● **Aim**: Return all the entries exactly, keeping pictures out.

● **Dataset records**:
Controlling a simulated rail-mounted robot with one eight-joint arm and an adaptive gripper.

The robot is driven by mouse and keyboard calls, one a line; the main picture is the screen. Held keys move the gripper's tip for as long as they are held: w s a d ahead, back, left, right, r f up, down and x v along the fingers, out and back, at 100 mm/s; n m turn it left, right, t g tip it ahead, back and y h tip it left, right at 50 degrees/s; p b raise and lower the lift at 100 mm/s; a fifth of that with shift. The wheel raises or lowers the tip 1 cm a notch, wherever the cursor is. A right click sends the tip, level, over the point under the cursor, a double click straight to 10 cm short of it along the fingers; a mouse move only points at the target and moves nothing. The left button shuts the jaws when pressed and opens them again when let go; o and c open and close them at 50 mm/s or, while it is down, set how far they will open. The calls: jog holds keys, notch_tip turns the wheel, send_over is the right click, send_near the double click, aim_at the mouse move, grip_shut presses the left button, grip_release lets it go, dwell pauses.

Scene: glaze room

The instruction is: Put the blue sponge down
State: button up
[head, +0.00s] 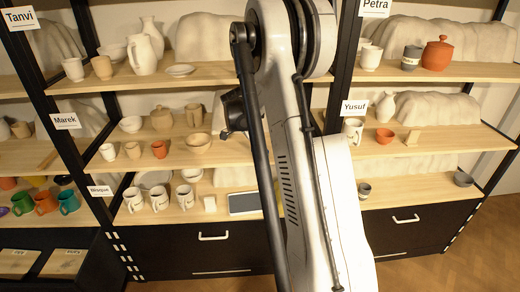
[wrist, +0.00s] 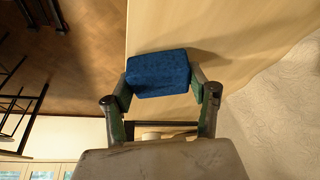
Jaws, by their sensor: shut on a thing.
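The blue sponge (wrist: 160,74) is a dark blue block in the wrist view. My gripper (wrist: 161,88) is shut on it, with one finger at each end. The sponge is over or at a pale wooden shelf board (wrist: 245,25), close to the board's edge on the left. A shadow falls on the board beside it. I cannot tell whether the sponge touches the wood. In the head view my arm covers the middle of the shelves, and the gripper and sponge are hidden.
A white textured mass (wrist: 285,100) is right of the sponge. The head view shows name-labelled shelves with mugs, cups and vases. A red lidded jar (head: 438,54) stands at upper right. A flat grey-screened thing (head: 244,203) lies left of my arm. Brown floor (wrist: 60,70) is beyond the board's edge.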

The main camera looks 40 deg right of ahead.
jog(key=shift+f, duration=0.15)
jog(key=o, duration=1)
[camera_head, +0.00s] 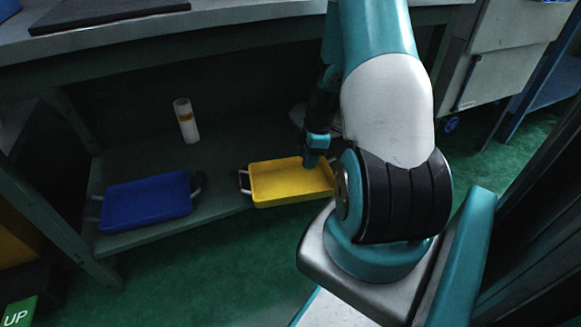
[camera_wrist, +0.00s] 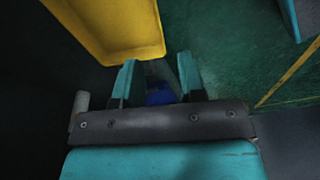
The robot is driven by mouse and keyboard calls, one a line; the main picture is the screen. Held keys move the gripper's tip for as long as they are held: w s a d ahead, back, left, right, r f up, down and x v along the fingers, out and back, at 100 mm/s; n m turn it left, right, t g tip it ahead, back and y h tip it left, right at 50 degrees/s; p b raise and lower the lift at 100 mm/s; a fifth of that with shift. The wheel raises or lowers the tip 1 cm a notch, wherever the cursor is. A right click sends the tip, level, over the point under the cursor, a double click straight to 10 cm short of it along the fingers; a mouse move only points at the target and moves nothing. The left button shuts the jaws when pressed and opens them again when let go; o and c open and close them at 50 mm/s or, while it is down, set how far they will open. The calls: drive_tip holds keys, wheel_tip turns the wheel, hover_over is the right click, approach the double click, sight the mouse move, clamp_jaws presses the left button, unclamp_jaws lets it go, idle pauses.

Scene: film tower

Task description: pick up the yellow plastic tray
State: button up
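The yellow plastic tray (camera_head: 285,183) lies on the low shelf, its left handle showing and its right end partly hidden by my arm. In the wrist view the yellow tray (camera_wrist: 115,25) fills the top left. My gripper (camera_head: 314,160) is at the tray's right end in the head view. In the wrist view my gripper (camera_wrist: 158,65) has its two teal fingers apart, tips close to the tray's rim. I cannot tell whether they touch it. No tray wall shows clearly between them.
A blue tray (camera_head: 147,203) lies left on the same shelf (camera_head: 222,193). A white cylinder (camera_head: 186,121) stands behind, between the trays. The worktop (camera_head: 230,22) hangs above the shelf. A grey wheeled cabinet (camera_head: 503,60) stands at the right. Green floor is open in front.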

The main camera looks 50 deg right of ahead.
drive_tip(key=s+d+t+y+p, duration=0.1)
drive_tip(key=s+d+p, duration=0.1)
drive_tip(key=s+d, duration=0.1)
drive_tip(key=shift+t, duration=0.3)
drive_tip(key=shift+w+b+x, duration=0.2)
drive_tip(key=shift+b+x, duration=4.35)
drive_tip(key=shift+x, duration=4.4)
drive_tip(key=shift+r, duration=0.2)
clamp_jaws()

● **Reply**:
Controlling a simulated rail-mounted robot with one eight-joint arm and an adaptive gripper.

The robot is driven by mouse and keyboard calls, one a line; the main picture is the screen. Held keys move the gripper's tip for as long as they are held: w s a d ahead, back, left, right, r f up, down and x v along the fingers, out and back, at 100 mm/s; n m turn it left, right, t g tip it ahead, back and y h tip it left, right at 50 degrees/s; p b raise and lower the lift at 100 mm/s; a fifth of that with shift. The wheel raises or lowers the tip 1 cm a notch, wherever the cursor is. A right click sends the tip, level, over the point under the cursor, a double click straight to 10 cm short of it along the fingers; a mouse move only points at the target and moves nothing. The left button shuts the jaws when pressed and opens them again when let go; o and c open and close them at 50 mm/s or, while it is down, set how far they will open. The calls: jog holds keys, notch_tip turns the wheel, send_over is the right click, send_near the double click, aim_at the mouse move, grip_shut presses the left button, grip_release lets it go, dwell pauses.

Scene: glaze room

The instruction is: Put the blue sponge down
State: button up
[head, +0.00s] 
[wrist, +0.00s] 
Jaws, by their sensor: shut on a thing.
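The blue sponge (wrist: 160,74) is a dark blue block in the wrist view. My gripper (wrist: 161,88) is shut on it, with one finger at each end. The sponge is over or at a pale wooden shelf board (wrist: 245,25), close to the board's edge on the left. A shadow falls on the board beside it. I cannot tell whether the sponge touches the wood. In the head view my arm covers the middle of the shelves, and the gripper and sponge are hidden.
A white textured mass (wrist: 285,100) is right of the sponge. The head view shows name-labelled shelves with mugs, cups and vases. A red lidded jar (head: 438,54) stands at upper right. A flat grey-screened thing (head: 244,203) lies left of my arm. Brown floor (wrist: 60,70) is beyond the board's edge.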

The main camera looks 40 deg right of ahead.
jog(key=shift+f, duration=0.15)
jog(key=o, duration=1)
[camera_head, +0.00s] 
[camera_wrist, +0.00s] 
The robot is driven by mouse and keyboard calls, one a line; the main picture is the screen. Held keys move the gripper's tip for as long as they are held: w s a d ahead, back, left, right, r f up, down and x v along the fingers, out and back, at 100 mm/s; n m turn it left, right, t g tip it ahead, back and y h tip it left, right at 50 degrees/s; p b raise and lower the lift at 100 mm/s; a fifth of that with shift. The wheel raises or lowers the tip 1 cm a notch, wherever the cursor is. A right click sends the tip, level, over the point under the cursor, a double click straight to 10 cm short of it along the fingers; a mouse move only points at the target and moves nothing. The left button shuts the jaws when pressed and opens them again when let go; o and c open and close them at 50 mm/s or, while it is down, set how far they will open. The calls: drive_tip holds keys, wheel_tip turns the wheel, hover_over is the right click, approach the double click, sight the mouse move, clamp_jaws presses the left button, unclamp_jaws lets it go, idle pauses.

Scene: film tower

Task description: pick up the yellow plastic tray
State: button up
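The yellow plastic tray (camera_head: 285,183) lies on the low shelf, its left handle showing and its right end partly hidden by my arm. In the wrist view the yellow tray (camera_wrist: 115,25) fills the top left. My gripper (camera_head: 314,160) is at the tray's right end in the head view. In the wrist view my gripper (camera_wrist: 158,65) has its two teal fingers apart, tips close to the tray's rim. I cannot tell whether they touch it. No tray wall shows clearly between them.
A blue tray (camera_head: 147,203) lies left on the same shelf (camera_head: 222,193). A white cylinder (camera_head: 186,121) stands behind, between the trays. The worktop (camera_head: 230,22) hangs above the shelf. A grey wheeled cabinet (camera_head: 503,60) stands at the right. Green floor is open in front.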

The main camera looks 50 deg right of ahead.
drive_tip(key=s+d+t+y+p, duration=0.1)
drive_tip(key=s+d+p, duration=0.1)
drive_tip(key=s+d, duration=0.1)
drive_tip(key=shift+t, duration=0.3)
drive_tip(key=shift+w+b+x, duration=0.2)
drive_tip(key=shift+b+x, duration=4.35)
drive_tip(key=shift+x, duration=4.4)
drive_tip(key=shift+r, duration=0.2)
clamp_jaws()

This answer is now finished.